Sunday, August 4, 2019

the last book I ever read (Working: Researching, Interviewing, Writing by Robert A. Caro, excerpt four)

from Working: Researching, Interviewing, Writing by Robert A. Caro:

Many other farms—twenty-one in the Dix Hills area alone (I don’t think I ever counted the ones in the Old Westbury area, but there seem to have been more than twenty-one there)—were similarly ruined by the Northern State Parkway: To those farmers, the day they heard that “the road was coming”would always be remembered as a day of tragedy. One consideration alone made the tragedy more bearable to them—their belief that it was necessary, that the route of the parkway had been determined by those ineluctable engineering considerations. But I knew, from the telegrams and letters, that it hadn’t been necessary at all.
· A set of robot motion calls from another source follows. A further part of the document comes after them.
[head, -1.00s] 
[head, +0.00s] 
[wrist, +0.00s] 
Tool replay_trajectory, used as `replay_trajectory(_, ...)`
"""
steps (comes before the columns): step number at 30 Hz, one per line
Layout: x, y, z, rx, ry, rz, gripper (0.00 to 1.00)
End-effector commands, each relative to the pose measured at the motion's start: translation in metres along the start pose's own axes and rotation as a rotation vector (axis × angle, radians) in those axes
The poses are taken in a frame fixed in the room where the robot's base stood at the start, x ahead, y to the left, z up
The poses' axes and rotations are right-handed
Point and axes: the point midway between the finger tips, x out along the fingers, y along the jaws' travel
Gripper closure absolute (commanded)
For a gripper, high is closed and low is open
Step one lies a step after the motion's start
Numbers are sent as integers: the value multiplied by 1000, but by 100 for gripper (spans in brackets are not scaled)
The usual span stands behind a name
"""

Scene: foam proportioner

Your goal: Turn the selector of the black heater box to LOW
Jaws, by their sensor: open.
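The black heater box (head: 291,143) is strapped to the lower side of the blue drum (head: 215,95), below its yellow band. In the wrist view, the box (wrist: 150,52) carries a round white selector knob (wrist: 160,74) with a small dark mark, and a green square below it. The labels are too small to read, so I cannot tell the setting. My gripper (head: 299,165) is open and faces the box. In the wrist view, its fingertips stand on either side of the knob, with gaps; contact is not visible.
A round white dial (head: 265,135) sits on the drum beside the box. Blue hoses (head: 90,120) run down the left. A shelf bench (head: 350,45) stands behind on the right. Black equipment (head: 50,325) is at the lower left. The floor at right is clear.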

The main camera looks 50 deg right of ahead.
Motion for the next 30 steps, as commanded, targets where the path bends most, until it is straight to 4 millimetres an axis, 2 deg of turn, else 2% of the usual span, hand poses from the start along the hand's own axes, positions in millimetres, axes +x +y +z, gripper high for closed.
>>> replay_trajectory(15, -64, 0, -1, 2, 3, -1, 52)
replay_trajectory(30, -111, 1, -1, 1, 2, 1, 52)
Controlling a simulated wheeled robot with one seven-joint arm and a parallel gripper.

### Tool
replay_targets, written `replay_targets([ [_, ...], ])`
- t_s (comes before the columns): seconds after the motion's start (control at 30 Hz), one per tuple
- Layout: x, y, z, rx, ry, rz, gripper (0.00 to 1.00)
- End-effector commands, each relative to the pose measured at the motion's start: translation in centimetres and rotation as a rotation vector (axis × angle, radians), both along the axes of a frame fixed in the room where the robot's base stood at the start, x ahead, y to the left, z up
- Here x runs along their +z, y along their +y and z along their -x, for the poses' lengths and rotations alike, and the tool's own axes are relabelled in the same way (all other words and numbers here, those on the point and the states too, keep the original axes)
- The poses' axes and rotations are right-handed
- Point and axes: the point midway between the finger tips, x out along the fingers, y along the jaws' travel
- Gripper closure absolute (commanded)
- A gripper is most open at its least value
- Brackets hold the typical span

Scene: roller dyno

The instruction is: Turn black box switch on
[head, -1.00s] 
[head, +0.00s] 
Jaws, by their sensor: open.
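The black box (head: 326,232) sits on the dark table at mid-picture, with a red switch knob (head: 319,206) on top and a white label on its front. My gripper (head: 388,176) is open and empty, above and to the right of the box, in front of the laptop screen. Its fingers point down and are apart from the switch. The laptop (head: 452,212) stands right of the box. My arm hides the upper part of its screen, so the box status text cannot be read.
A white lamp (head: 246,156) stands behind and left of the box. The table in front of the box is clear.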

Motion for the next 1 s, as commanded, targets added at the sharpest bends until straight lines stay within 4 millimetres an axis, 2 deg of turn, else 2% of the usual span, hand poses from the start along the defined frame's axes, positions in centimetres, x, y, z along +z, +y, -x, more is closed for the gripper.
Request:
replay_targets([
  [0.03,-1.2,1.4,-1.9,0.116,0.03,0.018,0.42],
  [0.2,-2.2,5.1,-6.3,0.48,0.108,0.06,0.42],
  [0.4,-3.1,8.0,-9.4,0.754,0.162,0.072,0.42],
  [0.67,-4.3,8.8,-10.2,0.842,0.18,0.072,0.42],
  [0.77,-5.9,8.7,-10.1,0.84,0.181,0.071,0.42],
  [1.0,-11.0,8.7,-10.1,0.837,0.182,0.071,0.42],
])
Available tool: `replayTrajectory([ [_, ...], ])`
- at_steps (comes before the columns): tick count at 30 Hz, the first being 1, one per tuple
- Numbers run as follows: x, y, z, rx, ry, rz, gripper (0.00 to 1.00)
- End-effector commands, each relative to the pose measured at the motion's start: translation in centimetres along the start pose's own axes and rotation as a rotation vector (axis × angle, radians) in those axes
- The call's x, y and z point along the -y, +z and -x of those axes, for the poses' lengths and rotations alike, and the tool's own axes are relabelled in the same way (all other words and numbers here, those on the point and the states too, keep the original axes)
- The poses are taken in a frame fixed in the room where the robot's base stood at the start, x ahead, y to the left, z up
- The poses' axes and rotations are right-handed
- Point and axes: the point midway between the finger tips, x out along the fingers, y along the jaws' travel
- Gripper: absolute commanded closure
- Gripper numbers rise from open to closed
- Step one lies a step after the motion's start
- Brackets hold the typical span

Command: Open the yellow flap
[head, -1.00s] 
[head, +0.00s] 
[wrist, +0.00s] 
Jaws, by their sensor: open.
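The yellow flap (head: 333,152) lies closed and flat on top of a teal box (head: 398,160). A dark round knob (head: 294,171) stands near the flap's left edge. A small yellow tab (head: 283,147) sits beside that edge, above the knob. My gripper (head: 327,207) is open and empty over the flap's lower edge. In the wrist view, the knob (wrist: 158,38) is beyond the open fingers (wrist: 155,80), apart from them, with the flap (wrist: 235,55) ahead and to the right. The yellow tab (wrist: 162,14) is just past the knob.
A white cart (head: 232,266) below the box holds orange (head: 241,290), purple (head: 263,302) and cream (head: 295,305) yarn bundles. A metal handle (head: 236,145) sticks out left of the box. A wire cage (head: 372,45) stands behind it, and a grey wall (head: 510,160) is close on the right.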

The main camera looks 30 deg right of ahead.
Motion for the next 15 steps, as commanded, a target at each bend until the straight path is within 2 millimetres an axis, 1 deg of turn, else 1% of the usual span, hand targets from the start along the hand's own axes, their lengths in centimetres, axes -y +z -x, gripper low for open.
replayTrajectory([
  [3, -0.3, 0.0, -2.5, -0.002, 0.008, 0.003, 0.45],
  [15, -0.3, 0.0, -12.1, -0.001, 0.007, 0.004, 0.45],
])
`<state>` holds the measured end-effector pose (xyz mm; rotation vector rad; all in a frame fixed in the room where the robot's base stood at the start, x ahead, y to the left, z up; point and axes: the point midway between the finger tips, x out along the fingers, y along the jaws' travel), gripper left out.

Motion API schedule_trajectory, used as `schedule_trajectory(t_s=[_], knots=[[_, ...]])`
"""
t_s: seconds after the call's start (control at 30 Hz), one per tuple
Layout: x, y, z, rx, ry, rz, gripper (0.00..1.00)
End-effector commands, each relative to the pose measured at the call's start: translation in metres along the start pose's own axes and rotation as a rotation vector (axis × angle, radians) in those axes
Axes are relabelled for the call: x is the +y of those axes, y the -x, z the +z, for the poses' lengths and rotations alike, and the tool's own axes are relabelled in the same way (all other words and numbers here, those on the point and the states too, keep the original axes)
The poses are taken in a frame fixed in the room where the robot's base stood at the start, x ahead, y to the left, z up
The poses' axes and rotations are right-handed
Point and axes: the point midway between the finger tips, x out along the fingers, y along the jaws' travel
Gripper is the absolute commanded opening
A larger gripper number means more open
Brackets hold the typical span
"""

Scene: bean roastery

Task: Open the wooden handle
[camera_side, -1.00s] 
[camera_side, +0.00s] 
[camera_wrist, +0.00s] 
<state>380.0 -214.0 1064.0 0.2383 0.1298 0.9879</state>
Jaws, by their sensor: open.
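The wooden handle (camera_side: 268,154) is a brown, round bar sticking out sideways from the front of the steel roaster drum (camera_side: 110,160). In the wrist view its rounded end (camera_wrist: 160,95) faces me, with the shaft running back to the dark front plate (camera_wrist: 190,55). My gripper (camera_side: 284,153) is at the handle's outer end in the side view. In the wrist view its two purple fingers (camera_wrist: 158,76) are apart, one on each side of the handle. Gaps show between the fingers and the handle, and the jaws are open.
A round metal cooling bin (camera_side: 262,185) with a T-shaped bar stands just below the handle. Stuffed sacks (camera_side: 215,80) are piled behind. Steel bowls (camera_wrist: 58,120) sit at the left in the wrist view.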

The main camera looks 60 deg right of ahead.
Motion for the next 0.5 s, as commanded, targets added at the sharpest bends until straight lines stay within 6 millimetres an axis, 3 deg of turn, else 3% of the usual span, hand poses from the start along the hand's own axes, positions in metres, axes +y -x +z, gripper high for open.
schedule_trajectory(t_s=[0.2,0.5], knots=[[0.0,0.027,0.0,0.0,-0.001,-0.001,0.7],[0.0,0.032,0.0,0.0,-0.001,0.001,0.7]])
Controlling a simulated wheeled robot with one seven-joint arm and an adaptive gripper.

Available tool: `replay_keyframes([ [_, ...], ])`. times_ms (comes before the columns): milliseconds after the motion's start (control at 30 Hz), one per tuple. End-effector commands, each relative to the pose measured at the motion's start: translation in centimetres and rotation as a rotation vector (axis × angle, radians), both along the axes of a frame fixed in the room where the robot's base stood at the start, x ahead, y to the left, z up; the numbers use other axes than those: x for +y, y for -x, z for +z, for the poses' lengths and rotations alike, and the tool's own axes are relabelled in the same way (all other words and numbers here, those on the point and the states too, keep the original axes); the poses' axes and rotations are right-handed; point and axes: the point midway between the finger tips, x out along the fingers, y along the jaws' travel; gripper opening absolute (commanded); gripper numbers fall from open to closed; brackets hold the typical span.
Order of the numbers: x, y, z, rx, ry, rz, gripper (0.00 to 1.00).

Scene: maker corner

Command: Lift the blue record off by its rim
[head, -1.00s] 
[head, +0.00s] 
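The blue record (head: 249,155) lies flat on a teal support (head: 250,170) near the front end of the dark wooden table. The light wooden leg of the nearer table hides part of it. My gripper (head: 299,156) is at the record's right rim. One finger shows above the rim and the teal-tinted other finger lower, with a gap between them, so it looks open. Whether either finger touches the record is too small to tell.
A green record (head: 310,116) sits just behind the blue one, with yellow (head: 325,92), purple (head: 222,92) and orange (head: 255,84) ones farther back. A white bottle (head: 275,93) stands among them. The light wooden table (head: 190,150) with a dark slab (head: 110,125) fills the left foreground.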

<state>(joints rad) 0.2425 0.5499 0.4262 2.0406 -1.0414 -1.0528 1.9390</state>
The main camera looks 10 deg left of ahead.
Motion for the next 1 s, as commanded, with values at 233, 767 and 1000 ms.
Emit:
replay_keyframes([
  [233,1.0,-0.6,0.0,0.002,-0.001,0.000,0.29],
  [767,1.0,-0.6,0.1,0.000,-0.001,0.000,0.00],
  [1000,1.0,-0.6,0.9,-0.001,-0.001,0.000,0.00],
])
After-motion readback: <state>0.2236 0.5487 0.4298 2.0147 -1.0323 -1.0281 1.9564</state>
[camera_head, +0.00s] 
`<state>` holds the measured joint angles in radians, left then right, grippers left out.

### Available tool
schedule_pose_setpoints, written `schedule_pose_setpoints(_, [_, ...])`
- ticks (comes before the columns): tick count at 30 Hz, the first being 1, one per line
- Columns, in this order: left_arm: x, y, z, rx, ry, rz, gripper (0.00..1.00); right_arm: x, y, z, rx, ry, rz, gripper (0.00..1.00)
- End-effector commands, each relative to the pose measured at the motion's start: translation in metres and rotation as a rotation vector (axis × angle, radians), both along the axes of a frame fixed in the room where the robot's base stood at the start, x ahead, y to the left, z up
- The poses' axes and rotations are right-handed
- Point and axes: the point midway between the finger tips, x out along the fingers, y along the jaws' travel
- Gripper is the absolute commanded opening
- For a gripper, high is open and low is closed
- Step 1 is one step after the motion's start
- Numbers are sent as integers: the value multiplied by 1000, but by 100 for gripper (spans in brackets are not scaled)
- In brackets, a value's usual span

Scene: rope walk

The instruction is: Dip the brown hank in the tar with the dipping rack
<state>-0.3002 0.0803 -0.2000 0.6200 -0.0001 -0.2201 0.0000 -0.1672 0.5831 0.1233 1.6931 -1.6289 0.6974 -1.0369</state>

It would, in fact, have been easy to move the parkway. Besides, for men with power or the money to buy power, Robert Moses had already moved it. It was running across James Roth’s farm only because Otto Kahn hadn’t wanted it to run across his golf course, and could pay to make sure it wouldn’t, and because the Whitneys and the Morgans had power that Moses had decided to accommodate rather than challenge. “For men of wealth and influence,” I was to write, Moses “had moved it more than three miles south of its original location. But James Roth possessed neither money nor influence. And for James Roth, Robert Moses would not move the parkway south even one-tenth of a mile farther. For James Roth, Robert Moses would not move the parkway one foot.”